::: MATERIAL :::

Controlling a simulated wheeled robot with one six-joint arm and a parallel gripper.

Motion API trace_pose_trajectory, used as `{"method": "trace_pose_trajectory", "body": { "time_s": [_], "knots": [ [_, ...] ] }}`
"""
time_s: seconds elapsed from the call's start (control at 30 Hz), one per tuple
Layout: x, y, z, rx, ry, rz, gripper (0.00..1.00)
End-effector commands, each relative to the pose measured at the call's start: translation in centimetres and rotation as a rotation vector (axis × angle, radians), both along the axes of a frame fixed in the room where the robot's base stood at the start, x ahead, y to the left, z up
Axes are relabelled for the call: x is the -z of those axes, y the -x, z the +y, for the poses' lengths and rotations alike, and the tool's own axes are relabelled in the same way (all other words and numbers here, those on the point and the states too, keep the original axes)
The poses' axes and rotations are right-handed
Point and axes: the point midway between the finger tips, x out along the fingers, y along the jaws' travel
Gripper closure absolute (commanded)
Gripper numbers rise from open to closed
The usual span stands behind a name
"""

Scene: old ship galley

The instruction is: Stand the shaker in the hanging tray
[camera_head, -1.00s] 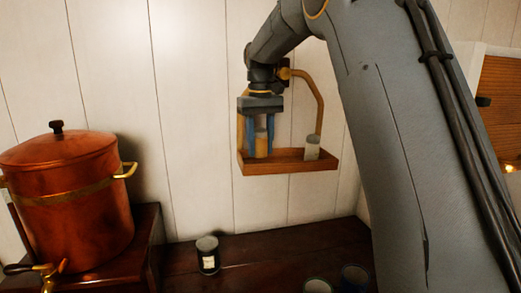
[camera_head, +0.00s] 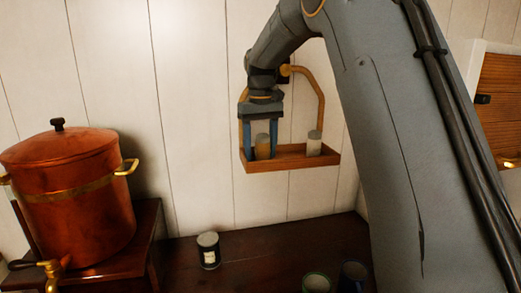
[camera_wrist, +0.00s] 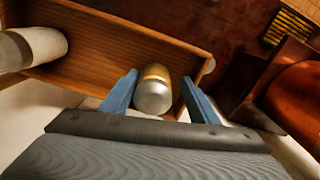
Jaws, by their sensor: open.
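The shaker (camera_head: 263,147), an amber cylinder with a pale metal cap, stands upright at the left end of the wooden hanging tray (camera_head: 292,163). In the wrist view the shaker (camera_wrist: 153,92) is between my two blue fingers, inside the tray's wall (camera_wrist: 150,35). My gripper (camera_head: 260,152) reaches down over it from above. It is open, with a visible gap on each side of the shaker in the wrist view (camera_wrist: 160,76). The shaker's base is hidden by the tray's front wall.
A white, grey-topped cylinder (camera_head: 314,145) stands at the tray's right end. The tray's curved handle (camera_head: 320,95) rises close to my wrist. Below are a dark tin (camera_head: 208,251) and two cups (camera_head: 317,283) (camera_head: 354,275) on the counter. A copper pot (camera_head: 70,190) stands left.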

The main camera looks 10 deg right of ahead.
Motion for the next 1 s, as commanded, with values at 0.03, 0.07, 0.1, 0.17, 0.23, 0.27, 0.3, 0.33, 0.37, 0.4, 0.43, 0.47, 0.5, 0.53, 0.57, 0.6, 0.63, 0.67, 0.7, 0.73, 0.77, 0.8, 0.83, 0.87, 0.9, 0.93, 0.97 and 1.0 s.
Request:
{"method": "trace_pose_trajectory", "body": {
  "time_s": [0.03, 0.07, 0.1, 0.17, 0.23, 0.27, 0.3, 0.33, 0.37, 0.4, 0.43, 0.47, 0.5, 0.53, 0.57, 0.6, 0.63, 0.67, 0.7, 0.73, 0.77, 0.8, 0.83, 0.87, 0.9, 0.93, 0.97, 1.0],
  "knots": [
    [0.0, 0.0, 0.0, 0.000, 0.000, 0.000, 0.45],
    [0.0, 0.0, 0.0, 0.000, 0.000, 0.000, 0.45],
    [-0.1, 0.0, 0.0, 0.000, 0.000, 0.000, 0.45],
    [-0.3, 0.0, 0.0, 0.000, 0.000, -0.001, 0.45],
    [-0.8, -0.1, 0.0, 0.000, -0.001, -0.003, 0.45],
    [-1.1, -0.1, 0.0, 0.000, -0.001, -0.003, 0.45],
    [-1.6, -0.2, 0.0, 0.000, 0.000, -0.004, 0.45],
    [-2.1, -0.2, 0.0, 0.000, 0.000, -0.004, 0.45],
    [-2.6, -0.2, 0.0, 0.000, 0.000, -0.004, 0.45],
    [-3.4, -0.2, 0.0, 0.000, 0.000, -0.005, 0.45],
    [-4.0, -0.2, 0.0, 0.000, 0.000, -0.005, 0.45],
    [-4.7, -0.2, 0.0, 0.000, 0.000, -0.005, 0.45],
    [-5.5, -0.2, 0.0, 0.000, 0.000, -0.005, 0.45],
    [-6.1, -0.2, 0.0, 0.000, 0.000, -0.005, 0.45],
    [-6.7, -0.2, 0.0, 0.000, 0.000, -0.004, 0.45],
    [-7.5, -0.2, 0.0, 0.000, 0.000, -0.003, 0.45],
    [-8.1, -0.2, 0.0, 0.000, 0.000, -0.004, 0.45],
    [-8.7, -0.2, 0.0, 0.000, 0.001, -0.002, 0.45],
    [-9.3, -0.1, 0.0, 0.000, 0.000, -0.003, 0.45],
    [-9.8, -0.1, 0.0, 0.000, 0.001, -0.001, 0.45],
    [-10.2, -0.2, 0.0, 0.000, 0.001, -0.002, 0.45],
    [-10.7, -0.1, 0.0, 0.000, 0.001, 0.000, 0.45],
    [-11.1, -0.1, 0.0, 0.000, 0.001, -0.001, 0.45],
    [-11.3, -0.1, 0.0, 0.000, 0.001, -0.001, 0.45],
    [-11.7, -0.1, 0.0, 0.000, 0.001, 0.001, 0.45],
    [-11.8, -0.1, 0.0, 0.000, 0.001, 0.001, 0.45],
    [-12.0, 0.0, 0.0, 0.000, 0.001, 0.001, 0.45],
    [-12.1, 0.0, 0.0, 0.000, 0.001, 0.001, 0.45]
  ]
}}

:::

> _STATED TASK_:
All of the material above is to be copied exactly, except for its images.

> _REPLY_:
Controlling a simulated wheeled robot with one six-joint arm and a parallel gripper.

Motion API trace_pose_trajectory, used as `{"method": "trace_pose_trajectory", "body": { "time_s": [_], "knots": [ [_, ...] ] }}`
"""
time_s: seconds elapsed from the call's start (control at 30 Hz), one per tuple
Layout: x, y, z, rx, ry, rz, gripper (0.00..1.00)
End-effector commands, each relative to the pose measured at the call's start: translation in centimetres and rotation as a rotation vector (axis × angle, radians), both along the axes of a frame fixed in the room where the robot's base stood at the start, x ahead, y to the left, z up
Axes are relabelled for the call: x is the -z of those axes, y the -x, z the +y, for the poses' lengths and rotations alike, and the tool's own axes are relabelled in the same way (all other words and numbers here, those on the point and the states too, keep the original axes)
The poses' axes and rotations are right-handed
Point and axes: the point midway between the finger tips, x out along the fingers, y along the jaws' travel
Gripper closure absolute (commanded)
Gripper numbers rise from open to closed
The usual span stands behind a name
"""

Scene: old ship galley

The instruction is: Stand the shaker in the hanging tray
[camera_head, -1.00s] 
[camera_head, +0.00s] 
[camera_wrist, +0.00s] 
Jaws, by their sensor: open.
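The shaker (camera_head: 263,147), an amber cylinder with a pale metal cap, stands upright at the left end of the wooden hanging tray (camera_head: 292,163). In the wrist view the shaker (camera_wrist: 153,92) is between my two blue fingers, inside the tray's wall (camera_wrist: 150,35). My gripper (camera_head: 260,152) reaches down over it from above. It is open, with a visible gap on each side of the shaker in the wrist view (camera_wrist: 160,76). The shaker's base is hidden by the tray's front wall.
A white, grey-topped cylinder (camera_head: 314,145) stands at the tray's right end. The tray's curved handle (camera_head: 320,95) rises close to my wrist. Below are a dark tin (camera_head: 208,251) and two cups (camera_head: 317,283) (camera_head: 354,275) on the counter. A copper pot (camera_head: 70,190) stands left.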

The main camera looks 10 deg right of ahead.
Motion for the next 1 s, as commanded, with values at 0.03, 0.07, 0.1, 0.17, 0.23, 0.27, 0.3, 0.33, 0.37, 0.4, 0.43, 0.47, 0.5, 0.53, 0.57, 0.6, 0.63, 0.67, 0.7, 0.73, 0.77, 0.8, 0.83, 0.87, 0.9, 0.93, 0.97 and 1.0 s.
Request:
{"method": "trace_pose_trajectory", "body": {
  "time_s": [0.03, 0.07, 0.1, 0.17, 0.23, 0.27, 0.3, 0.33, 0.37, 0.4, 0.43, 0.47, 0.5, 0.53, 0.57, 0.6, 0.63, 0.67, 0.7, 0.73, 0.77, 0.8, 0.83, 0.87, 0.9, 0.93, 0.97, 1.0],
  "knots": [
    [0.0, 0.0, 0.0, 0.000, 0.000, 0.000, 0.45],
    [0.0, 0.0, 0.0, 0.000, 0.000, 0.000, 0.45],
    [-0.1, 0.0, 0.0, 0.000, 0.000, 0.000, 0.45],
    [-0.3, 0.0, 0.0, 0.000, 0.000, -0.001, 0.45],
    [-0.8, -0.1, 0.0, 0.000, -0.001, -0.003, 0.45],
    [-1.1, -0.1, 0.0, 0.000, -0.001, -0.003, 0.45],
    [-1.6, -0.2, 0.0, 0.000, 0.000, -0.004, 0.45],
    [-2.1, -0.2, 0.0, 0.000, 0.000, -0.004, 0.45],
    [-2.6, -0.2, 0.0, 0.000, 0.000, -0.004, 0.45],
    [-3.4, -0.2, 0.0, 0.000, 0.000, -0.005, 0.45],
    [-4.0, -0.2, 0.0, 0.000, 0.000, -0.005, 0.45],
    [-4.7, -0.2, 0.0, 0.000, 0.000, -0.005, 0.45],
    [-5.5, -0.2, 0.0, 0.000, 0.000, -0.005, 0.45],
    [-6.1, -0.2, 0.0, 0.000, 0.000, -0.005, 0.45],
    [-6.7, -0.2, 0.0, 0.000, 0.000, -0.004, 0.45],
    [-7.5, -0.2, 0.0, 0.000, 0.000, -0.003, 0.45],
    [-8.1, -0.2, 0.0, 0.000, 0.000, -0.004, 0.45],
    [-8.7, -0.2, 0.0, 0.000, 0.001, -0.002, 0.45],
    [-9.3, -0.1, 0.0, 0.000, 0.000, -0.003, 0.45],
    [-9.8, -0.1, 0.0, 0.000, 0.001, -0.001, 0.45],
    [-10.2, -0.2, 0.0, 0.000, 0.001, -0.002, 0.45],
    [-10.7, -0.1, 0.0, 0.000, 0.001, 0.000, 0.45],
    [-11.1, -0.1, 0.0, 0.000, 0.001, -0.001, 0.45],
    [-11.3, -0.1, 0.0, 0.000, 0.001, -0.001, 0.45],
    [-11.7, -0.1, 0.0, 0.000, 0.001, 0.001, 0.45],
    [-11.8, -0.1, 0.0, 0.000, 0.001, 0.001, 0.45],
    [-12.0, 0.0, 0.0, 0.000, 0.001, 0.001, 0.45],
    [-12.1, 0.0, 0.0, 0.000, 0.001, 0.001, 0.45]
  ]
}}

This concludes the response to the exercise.